| WRITTEN INSTRUCTION |
Reproduce the listing below without changes, except that pictures are left out.

| SOURCE MATERIAL |
--------------------------------------------------

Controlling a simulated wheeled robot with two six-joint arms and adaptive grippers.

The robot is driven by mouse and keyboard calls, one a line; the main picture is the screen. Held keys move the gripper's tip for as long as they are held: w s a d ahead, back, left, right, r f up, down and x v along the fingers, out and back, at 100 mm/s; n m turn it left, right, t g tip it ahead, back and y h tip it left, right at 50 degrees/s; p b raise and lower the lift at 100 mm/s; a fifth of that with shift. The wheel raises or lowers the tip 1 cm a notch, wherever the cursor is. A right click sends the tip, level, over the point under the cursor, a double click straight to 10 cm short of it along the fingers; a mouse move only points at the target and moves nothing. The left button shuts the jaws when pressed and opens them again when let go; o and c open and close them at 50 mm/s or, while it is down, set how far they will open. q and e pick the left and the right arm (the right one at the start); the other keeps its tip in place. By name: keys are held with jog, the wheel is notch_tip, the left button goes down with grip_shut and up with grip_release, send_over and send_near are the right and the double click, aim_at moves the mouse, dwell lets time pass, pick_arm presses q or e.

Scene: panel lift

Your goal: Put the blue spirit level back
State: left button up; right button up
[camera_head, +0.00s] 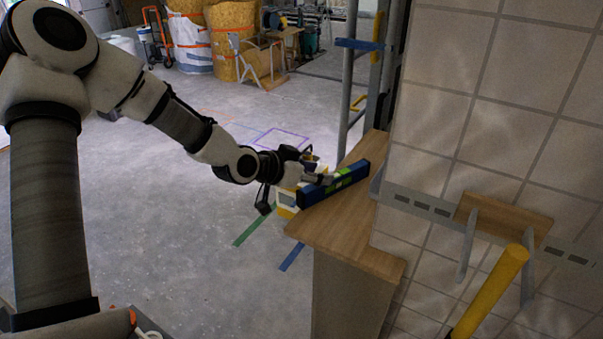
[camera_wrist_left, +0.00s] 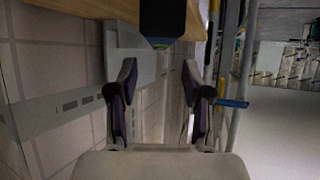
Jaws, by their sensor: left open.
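The blue spirit level (camera_head: 352,177) with green marks lies on the wooden top (camera_head: 368,241) of a cabinet, near its left edge. My left gripper (camera_head: 322,178) is at the level's left side, and part of it overlaps the level in the head view. In the left wrist view my left gripper (camera_wrist_left: 158,72) is open, with nothing between its fingers. The dark end of the level (camera_wrist_left: 162,18) shows at the top there, apart from and beyond the fingertips. My right gripper is not in view.
A tiled panel (camera_head: 470,110) stands right of the cabinet, with a small wooden shelf (camera_head: 503,219) and a yellow bar (camera_head: 490,290) near it. A metal frame (camera_head: 350,80) stands behind. A white and yellow object (camera_head: 287,203) is below my gripper. The floor at left is mostly clear.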

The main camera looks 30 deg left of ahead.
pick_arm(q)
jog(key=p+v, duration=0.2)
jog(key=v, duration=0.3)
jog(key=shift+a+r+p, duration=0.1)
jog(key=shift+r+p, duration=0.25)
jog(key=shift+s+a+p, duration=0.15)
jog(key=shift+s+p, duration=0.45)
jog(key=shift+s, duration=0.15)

--------------------------------------------------

| OUTPUT |
Controlling a simulated wheeled robot with two six-joint arms and adaptive grippers.

The robot is driven by mouse and keyboard calls, one a line; the main picture is the screen. Held keys move the gripper's tip for as long as they are held: w s a d ahead, back, left, right, r f up, down and x v along the fingers, out and back, at 100 mm/s; n m turn it left, right, t g tip it ahead, back and y h tip it left, right at 50 degrees/s; p b raise and lower the lift at 100 mm/s; a fifth of that with shift. The wheel raises or lowers the tip 1 cm a notch, wherever the cursor is. A right click sends the tip, level, over the point under the cursor, a double click straight to 10 cm short of it along the fingers; a mouse move only points at the target and moves nothing. The left button shuts the jaws when pressed and opens them again when let go; o and c open and close them at 50 mm/s or, while it is down, set how far they will open. q and e pick the left and the right arm (the right one at the start); the other keeps its tip in place. By name: keys are held with jog, the wheel is notch_tip, the left button goes down with grip_shut and up with grip_release, send_over and send_near are the right and the double click, aim_at moves the mouse, dwell lets time pass, pick_arm presses q or e.

Scene: panel lift

Your goal: Put the blue spirit level back
State: left button up; right button up
[camera_head, +0.00s] 
[camera_wrist_left, +0.00s] 
Jaws, by their sensor: left open.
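The blue spirit level (camera_head: 352,177) with green marks lies on the wooden top (camera_head: 368,241) of a cabinet, near its left edge. My left gripper (camera_head: 322,178) is at the level's left side, and part of it overlaps the level in the head view. In the left wrist view my left gripper (camera_wrist_left: 158,72) is open, with nothing between its fingers. The dark end of the level (camera_wrist_left: 162,18) shows at the top there, apart from and beyond the fingertips. My right gripper is not in view.
A tiled panel (camera_head: 470,110) stands right of the cabinet, with a small wooden shelf (camera_head: 503,219) and a yellow bar (camera_head: 490,290) near it. A metal frame (camera_head: 350,80) stands behind. A white and yellow object (camera_head: 287,203) is below my gripper. The floor at left is mostly clear.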

The main camera looks 30 deg left of ahead.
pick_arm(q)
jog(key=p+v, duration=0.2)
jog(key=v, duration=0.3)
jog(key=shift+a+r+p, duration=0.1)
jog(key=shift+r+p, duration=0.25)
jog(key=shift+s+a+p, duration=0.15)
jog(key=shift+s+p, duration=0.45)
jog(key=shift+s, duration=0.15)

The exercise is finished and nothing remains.